Is your Training in a Rut?

Have your workouts as of late been lackluster? Do you lack motivation in the gym, always sore, and not making progress?

I have a big secret……. and it will keep you healthier and making gains year in, year out.

Are you ready?

Take a week off. Don’t come in and lift, don’t run and do sprints, don’t do bodyweight work, and don’t go for a 20 mile bike ride because you feel guilty.More than likely you are in some state of overtraining and need more time to recover. Before you think I have lost my mind let me explain this.

(This only applies if you have at least a year of solid training under your belt and are in pretty decent shape)
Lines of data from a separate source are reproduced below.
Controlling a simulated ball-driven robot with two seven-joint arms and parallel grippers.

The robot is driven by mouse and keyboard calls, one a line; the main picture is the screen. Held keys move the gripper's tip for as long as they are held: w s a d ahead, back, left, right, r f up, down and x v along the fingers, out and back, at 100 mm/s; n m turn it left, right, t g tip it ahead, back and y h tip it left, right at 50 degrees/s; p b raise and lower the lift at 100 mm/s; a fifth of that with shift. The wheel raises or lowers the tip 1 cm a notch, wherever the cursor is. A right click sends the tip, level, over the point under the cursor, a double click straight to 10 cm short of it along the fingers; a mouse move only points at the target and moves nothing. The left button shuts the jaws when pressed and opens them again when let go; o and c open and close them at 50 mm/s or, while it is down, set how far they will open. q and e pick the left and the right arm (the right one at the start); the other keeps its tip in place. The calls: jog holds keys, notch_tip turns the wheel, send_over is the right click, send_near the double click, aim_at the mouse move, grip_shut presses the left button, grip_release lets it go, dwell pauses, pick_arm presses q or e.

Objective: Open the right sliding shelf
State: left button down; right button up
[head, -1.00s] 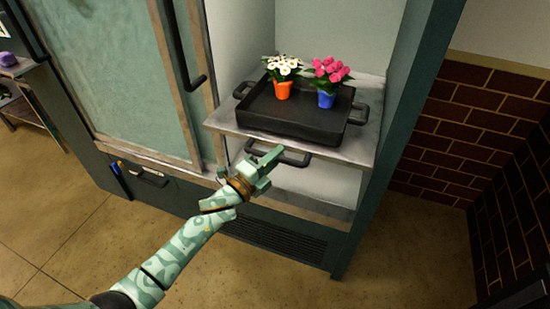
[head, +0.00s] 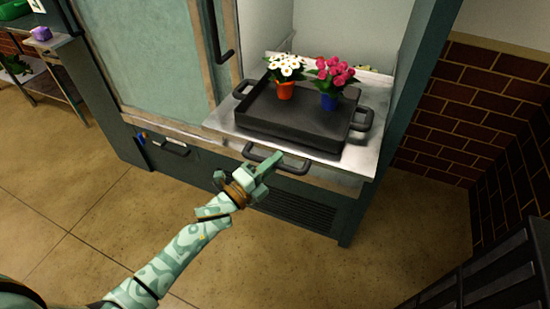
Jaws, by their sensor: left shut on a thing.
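The right sliding shelf (head: 355,163) is a grey metal board that sticks out of the open right bay of the green cabinet. A dark bar handle (head: 291,169) runs along its front edge. My left gripper (head: 268,166) is shut on the left part of this handle. A black tray (head: 290,122) with side handles rests on the shelf. In it stand an orange pot with white flowers (head: 285,90) and a blue pot with pink flowers (head: 329,102), both upright. My right gripper is not in view.
The cabinet's left glass door (head: 160,65) covers the left bay. A lower drawer with a dark handle (head: 172,148) is below it. A brick wall (head: 480,100) and a dark slatted object (head: 500,275) are at the right. The tiled floor in front is clear.

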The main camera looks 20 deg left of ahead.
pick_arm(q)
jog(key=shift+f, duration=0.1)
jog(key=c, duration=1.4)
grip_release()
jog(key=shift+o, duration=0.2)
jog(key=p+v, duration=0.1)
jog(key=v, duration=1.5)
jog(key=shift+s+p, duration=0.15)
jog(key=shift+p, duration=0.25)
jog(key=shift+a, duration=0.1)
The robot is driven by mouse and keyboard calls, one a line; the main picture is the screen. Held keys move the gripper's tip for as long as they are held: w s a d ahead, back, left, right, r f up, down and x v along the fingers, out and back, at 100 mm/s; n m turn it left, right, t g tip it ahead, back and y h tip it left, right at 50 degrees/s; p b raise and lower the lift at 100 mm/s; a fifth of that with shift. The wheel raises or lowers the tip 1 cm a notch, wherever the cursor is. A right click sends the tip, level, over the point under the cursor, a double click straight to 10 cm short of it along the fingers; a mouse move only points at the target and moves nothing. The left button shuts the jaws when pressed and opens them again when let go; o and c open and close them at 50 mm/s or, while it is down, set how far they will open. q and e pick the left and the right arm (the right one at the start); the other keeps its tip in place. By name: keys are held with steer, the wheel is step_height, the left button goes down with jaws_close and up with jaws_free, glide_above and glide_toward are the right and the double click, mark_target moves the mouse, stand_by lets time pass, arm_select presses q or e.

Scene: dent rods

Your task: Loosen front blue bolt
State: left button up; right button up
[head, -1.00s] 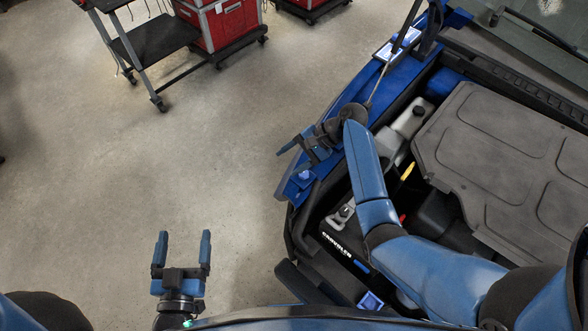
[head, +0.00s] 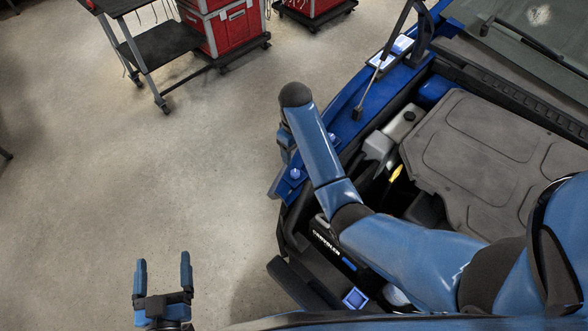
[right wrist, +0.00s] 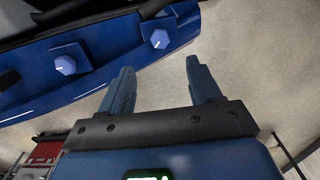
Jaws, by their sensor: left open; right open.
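The front blue bolt (head: 295,174) stands on the front end of the blue fender (head: 375,98) in the head view. In the right wrist view, two blue bolts show on the fender: one (right wrist: 159,38) near its end and another (right wrist: 65,65) further left. My right gripper (right wrist: 157,68) is open and empty, its fingertips apart from both bolts, with the end bolt just beyond the gap between the fingers. In the head view the right gripper is mostly hidden behind my forearm, beside the fender. My left gripper (head: 163,268) is open and empty over the floor.
The open engine bay with a grey cover (head: 490,150) lies right of the fender. A black prop rod (head: 385,55) rises from the fender's far part. Red tool cases (head: 228,28) and a black cart (head: 160,48) stand at the back left. The floor between is clear.

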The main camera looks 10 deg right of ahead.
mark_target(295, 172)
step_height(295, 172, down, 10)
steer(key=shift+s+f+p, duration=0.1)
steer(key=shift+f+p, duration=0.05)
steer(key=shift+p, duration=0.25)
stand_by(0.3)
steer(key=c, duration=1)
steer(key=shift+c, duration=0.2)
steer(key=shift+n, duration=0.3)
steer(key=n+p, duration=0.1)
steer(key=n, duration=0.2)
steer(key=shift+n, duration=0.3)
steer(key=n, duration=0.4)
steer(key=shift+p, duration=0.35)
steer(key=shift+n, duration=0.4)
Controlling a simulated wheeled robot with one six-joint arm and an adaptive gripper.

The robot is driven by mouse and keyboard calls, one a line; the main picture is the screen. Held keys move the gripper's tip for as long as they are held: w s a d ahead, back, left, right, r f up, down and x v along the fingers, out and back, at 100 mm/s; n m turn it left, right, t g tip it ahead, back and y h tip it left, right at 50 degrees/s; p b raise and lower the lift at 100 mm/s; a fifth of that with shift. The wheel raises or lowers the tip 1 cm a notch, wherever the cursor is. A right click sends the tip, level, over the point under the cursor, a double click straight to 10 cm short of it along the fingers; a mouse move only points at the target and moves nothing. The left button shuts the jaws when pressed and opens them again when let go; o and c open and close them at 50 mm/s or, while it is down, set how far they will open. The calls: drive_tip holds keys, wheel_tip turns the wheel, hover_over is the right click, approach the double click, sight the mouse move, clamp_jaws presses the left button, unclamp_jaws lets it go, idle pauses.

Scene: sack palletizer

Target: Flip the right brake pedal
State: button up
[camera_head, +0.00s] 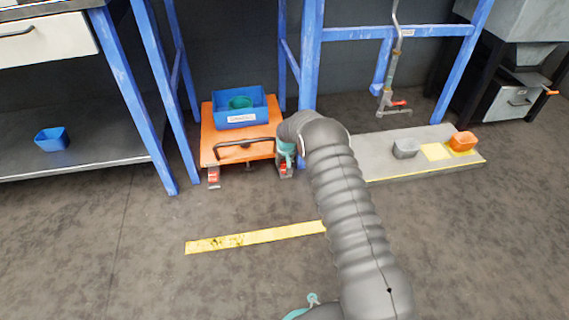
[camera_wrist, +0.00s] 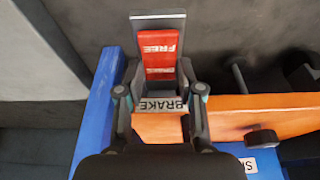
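The right brake pedal (camera_head: 284,169) is at the front right of the orange cart (camera_head: 207,137). In the wrist view the pedal (camera_wrist: 157,58) shows a red plate with white lettering that reads FREE, in a dark frame, with a BRAKE label below it. My gripper (camera_head: 285,151) is right above this pedal in the head view, and my arm hides part of the cart. In the wrist view my gripper (camera_wrist: 160,93) has its fingertips apart, one on each side of the BRAKE label. I cannot tell whether they touch the pedal.
The left brake pedal (camera_head: 213,175) is at the cart's front left. A blue bin (camera_head: 238,121) sits on the cart. Blue posts (camera_head: 310,60) stand close behind and right. A grey platform (camera_head: 405,165) lies to the right.

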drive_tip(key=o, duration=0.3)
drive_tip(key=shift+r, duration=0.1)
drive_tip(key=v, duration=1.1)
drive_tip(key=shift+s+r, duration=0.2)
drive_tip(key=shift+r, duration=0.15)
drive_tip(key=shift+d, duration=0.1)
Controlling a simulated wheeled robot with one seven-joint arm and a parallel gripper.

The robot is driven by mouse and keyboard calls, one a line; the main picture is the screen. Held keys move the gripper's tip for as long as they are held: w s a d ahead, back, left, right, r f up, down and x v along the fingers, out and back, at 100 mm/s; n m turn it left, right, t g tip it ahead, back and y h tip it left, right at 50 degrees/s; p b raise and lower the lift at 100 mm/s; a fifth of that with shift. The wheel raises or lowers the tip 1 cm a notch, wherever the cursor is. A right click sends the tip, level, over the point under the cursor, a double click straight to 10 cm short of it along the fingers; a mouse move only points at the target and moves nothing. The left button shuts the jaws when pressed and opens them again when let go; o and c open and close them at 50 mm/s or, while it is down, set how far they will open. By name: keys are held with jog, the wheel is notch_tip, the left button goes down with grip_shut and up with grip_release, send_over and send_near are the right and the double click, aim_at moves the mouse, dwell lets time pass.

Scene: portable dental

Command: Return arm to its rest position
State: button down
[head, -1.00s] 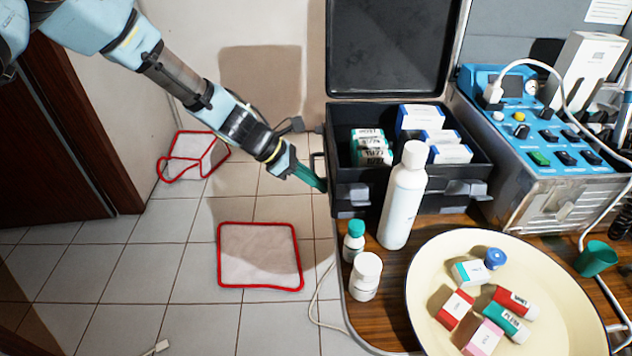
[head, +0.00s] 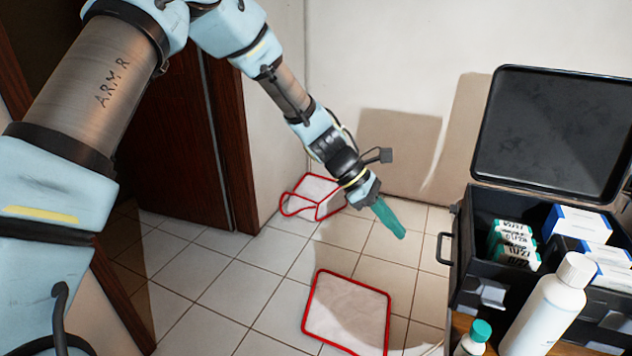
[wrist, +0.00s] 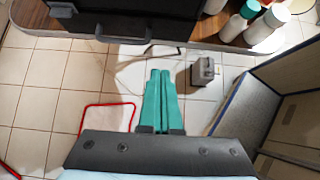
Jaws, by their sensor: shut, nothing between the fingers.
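My gripper (head: 399,230) has green fingers and is shut with nothing between them. In the head view it hangs over the tiled floor, to the left of the open black case (head: 462,250) and apart from it. My arm comes down from the upper left. In the wrist view the two green fingers of my gripper (wrist: 158,75) lie side by side, pointing toward the counter edge and the case's handle.
The case holds several boxes (head: 513,240). A white bottle (head: 547,315) and a teal-capped bottle (head: 477,340) stand in front of it. The wrist view shows a grey box (wrist: 203,72) and a bin-like panel (wrist: 245,110).

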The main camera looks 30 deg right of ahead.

You should know your way around the gym and be able to move some decent weight and or be proficient at whatever task you are training for. I already recommend taking a week or two every two-three months and back off of your training by lowering your volume, intensity or both. unfortunately  wrists, elbows, knees, backs, and shoulders will still ache and the same nagging injuries will be hanging around. Muscles typically heal faster than the joints, tendons, and ligaments because of superior blood flow. Therefore even when a muscle feels healed from the constant beating workouts provide the joints, tendons, ligaments, and even the nervous system are not healed and need more time away.

After athletic seasons it is common for athletes to take a few weeks, even a month or so completely off from working out and training. In some comes cases, especially with wrestlers I have trained and my experiences playing football, this time leaves you mentally and physically rejuvenated. It’s not uncommon to add a few pounds of lean muscle and have more energy as a result.

Going pedal to the metal non-stop will lead to more injuries. Take period times away, cycle intense workouts with low intensity workouts, and occasionally take some time completely off.